Larry Kotlikoff: Detroit just filed for bankruptcy, endangering, among other things, the pensions and health care benefits of 21,000 municipal retirees. But Detroit didn’t just go bankrupt. It’s been bankrupt for years. Yet no one, particularly its accountants and actuaries who spent years cooking the books, was paid to admit it.
Washington is also bankrupt and has been for years. Just like Detroit, successive administrations and Congresses from both parties have spent decades hiding the real magnitude of our county’s fiscal liabilities.
The debt Uncle Sam publicly acknowledges — official federal debt in the hands of the public — is now $12 trillion. But the true measure of our debt — the one suggested by economic theory — is the fiscal gap, which totals $222 trillion. The fiscal gap is the present value of all future expenditures, including servicing outstanding official federal debt, minus the present value of all future receipts.

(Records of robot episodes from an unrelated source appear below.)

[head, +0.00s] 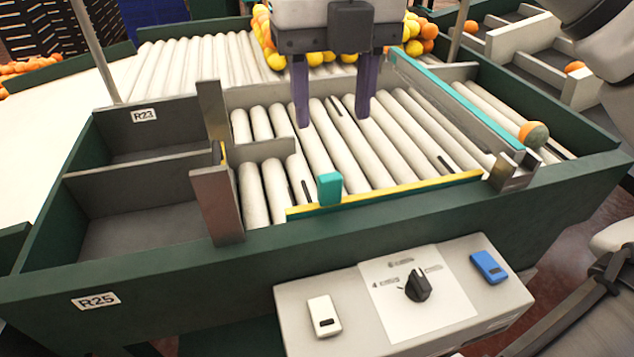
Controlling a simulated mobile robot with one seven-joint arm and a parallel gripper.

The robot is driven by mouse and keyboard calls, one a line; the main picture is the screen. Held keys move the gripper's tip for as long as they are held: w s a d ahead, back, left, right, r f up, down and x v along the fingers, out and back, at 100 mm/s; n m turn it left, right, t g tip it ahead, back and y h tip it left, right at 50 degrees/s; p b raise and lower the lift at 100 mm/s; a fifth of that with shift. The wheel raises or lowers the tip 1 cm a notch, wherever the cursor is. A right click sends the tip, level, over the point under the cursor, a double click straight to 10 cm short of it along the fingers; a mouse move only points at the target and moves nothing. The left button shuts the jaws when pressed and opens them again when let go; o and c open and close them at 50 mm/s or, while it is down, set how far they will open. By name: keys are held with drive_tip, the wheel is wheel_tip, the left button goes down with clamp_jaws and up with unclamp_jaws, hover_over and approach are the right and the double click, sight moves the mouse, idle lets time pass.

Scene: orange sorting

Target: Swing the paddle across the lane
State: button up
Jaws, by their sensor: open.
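The paddle (420,189) looks like a long, thin bar with a yellow top edge. It lies along the near side of the roller lane (310,140), with an upright teal block (329,189) near its left end. Its right end meets a metal bracket (513,168). My gripper (334,124) is open and empty, its two dark purple fingers pointing down over the rollers. The fingers are beyond the teal block and appear apart from it. An orange with a green patch (535,135) sits right of a long teal rail (455,97).
Metal posts (216,205) stand at the lane's left side, beside bins labelled R23 (144,116) and R25 (96,301). A control box (350,318) with a black knob (418,287) is in front. Oranges and lemons (268,42) crowd behind my gripper. The lane's rollers are clear of fruit.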

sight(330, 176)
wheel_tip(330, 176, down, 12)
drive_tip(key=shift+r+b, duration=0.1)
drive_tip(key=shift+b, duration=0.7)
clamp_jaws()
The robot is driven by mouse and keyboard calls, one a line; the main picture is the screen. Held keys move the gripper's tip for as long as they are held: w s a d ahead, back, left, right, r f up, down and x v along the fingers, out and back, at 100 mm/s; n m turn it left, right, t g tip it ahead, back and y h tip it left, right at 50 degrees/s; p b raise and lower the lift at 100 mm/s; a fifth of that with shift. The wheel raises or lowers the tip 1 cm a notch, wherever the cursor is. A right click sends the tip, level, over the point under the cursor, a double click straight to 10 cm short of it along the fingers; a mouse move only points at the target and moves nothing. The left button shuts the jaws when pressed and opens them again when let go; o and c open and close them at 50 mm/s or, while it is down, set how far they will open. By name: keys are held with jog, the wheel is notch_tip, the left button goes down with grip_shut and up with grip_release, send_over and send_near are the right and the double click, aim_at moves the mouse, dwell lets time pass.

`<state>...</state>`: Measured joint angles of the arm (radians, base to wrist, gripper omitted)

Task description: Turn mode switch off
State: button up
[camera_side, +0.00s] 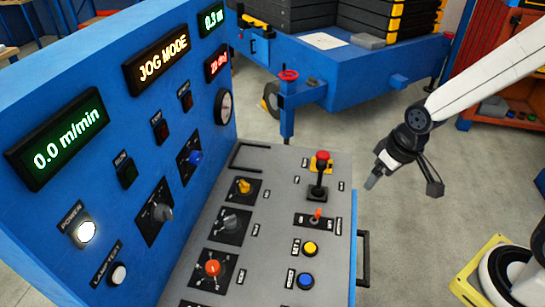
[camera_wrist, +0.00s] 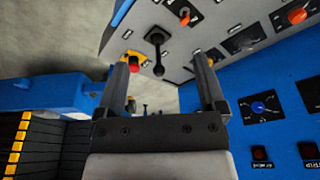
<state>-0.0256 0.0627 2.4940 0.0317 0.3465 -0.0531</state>
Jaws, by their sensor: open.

Detroit’s main means of hiding its true liabilities was discounting its future obligations at a rate far higher than appropriate, thus giving the appearance that less saving was needed to cover the shortfall.
Washington’s dirtier trick has been to keep virtually all of its future liabilities off the books, which creates the vast ocean separating the fiscal gap and the official debt. Decisions about what debts to put on and what debts to keep off the books are not grounded in economics; this duplicitous accounting is grounded in linguistics.
The different checks my 68-year-old friend Paul receives from the U.S. Treasury are a good example. Except for the amounts, the greenish-yellowish checks are identical, with “U.S. Treasury” printed in majestic old English font and a lovely engraving of the Statue of Liberty. One of these periodic checks is for Paul’s Social Security benefits. The other is for interest and principal on his U.S. Treasury bonds. Each comes like clockwork. Each is owed to Paul in every economically meaningful sense.
The difference between the two is that the present value of the checks for interest and principal is carried on the government’s books, whereas the present value of the checks for Social Security benefits is not.
If anything, the Social Security benefits, and not the Treasury bond payments, should be recorded as official debt. The chances that Uncle Sam will renege on Paul’s Treasury bonds (large gobs of which are held by Chinese and other foreigners), via inflation if not outright default, are much greater than the chances it will stop paying his Social Security benefits. If you doubt this, ask the 38 million American voters organized with the American Association of Retired Persons (AARP) how they’d react to a cut in their Social Security benefits.